Wie auch in Hohenlimburg hatten sich im Volmetal entlang der ohnehin schon durchnässten Hänge die Bäche in reißende Flussläufe verwandelt, die sich ihre eigenen Routen suchten. Der Busverkehr der Hagener Straßenbahn AG kam in den betroffenen Gebieten komplett zum Erliegen. Am frühen Nachmittag entschied der Krisenstab wie in Corona-Zeiten, erneut Unterstützung bei der Bundeswehr anzufordern, zumal die Regenprognose des Deutschen Wetterdienstes für den Abend und die erste Nachthälfte wenig Hoffnung auf Besserung der Lage machte.

Der heimische Energierversorger Enervie musste in den hauptbetroffenen Abschnitten – vorzugsweise in Hohenlimburg – die Strom- und Gasversorgung unterbrechen. Hier soll erst wieder zugeschaltet werden, wenn die Lage dies technisch sicher zulässt. Parallel dazu bereitete die Stadt alles vor, um in der Aula des Theodor-Heuss-Gymnasiums sowie in der Ischelandhalle eine Notunterkunft für evakuierte und obdachlos gewordene Menschen zu schaffen.

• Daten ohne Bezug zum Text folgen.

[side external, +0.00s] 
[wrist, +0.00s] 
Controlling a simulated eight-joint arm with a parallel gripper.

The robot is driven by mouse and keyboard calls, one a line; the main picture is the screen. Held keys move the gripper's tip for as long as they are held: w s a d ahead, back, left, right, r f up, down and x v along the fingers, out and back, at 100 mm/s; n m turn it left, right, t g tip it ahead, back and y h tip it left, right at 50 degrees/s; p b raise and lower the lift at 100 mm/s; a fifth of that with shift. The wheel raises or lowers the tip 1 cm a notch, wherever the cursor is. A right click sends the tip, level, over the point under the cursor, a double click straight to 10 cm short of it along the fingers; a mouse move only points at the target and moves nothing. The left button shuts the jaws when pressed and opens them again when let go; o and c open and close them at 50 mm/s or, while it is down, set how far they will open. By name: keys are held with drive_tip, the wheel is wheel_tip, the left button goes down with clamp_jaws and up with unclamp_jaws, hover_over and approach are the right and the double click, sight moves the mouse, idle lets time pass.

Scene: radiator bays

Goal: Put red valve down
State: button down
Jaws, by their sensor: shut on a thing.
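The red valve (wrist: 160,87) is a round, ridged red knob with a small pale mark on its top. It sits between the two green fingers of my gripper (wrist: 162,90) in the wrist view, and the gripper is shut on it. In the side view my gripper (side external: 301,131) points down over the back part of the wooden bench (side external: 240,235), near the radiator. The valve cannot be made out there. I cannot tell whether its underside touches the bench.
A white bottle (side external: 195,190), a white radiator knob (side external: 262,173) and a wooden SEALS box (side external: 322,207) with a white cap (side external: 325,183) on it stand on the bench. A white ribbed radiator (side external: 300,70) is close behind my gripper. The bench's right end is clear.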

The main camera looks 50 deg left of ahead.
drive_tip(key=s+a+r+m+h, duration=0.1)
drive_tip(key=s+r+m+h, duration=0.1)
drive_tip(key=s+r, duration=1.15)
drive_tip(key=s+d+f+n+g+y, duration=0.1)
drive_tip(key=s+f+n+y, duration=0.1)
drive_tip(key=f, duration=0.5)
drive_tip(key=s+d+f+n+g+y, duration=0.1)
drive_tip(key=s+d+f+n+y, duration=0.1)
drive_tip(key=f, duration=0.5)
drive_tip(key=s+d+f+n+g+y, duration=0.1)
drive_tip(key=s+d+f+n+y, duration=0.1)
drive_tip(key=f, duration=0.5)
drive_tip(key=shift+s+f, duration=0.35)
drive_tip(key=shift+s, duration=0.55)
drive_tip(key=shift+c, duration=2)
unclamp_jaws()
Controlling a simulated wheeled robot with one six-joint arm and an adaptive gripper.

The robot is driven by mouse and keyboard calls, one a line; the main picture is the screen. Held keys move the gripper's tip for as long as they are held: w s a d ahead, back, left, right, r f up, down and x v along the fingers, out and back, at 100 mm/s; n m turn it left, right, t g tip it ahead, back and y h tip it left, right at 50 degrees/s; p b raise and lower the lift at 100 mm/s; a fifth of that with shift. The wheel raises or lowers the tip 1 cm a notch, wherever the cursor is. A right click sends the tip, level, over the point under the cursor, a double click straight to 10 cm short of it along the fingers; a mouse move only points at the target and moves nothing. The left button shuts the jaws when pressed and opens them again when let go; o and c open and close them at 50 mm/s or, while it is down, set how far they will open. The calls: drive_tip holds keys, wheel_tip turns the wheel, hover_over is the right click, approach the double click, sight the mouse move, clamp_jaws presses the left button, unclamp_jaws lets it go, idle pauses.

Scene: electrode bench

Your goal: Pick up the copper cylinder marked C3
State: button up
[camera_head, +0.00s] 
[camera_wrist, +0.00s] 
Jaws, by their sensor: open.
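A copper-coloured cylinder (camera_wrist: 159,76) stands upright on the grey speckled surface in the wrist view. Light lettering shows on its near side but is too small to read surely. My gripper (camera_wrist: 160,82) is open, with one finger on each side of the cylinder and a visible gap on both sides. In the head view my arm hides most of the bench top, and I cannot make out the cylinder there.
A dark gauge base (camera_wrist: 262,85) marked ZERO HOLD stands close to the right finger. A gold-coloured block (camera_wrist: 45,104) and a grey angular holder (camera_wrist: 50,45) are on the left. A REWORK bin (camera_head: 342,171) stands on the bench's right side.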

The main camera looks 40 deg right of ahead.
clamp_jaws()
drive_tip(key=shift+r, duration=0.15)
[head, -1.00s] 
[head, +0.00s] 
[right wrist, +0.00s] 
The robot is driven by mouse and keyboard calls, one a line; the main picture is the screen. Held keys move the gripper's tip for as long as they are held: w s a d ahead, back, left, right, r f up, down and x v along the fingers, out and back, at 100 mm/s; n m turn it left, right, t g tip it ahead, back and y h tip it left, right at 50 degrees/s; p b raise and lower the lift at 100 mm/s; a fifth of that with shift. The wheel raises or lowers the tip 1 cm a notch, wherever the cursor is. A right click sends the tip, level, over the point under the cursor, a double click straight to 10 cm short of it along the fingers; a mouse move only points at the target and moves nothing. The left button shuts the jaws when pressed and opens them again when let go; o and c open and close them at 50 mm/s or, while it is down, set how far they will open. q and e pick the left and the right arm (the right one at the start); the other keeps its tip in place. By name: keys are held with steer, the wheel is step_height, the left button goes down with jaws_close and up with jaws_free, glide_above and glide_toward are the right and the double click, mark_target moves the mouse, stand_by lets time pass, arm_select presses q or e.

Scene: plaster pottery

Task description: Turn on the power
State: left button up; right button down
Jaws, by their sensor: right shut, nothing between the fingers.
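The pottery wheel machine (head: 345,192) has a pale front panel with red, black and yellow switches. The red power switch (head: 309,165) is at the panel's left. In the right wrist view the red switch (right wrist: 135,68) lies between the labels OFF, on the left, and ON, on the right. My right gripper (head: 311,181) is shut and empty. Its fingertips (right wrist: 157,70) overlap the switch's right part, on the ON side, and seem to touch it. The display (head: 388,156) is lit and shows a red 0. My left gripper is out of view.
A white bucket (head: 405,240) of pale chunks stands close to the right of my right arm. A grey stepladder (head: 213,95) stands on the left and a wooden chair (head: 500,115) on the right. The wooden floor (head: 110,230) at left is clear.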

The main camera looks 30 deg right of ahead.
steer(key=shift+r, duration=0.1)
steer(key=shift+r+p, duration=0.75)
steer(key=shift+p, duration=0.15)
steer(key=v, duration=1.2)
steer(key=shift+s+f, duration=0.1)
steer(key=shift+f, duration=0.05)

Darüber hinaus berichtete die Stadt von Gebäudeschäden am Hohenlimburger Gymnasium, durch die Decken dringende Wasserströme in den Kindergärten Elseyer Straße und Wiesenstraße, am Hohenhof, im Rathaus Hohenlimburg und zahlreichen weiteren Schulen.

Die für den Abend geplante Muschelsalatveranstaltung wurde bereits am Vormittag abgesagt.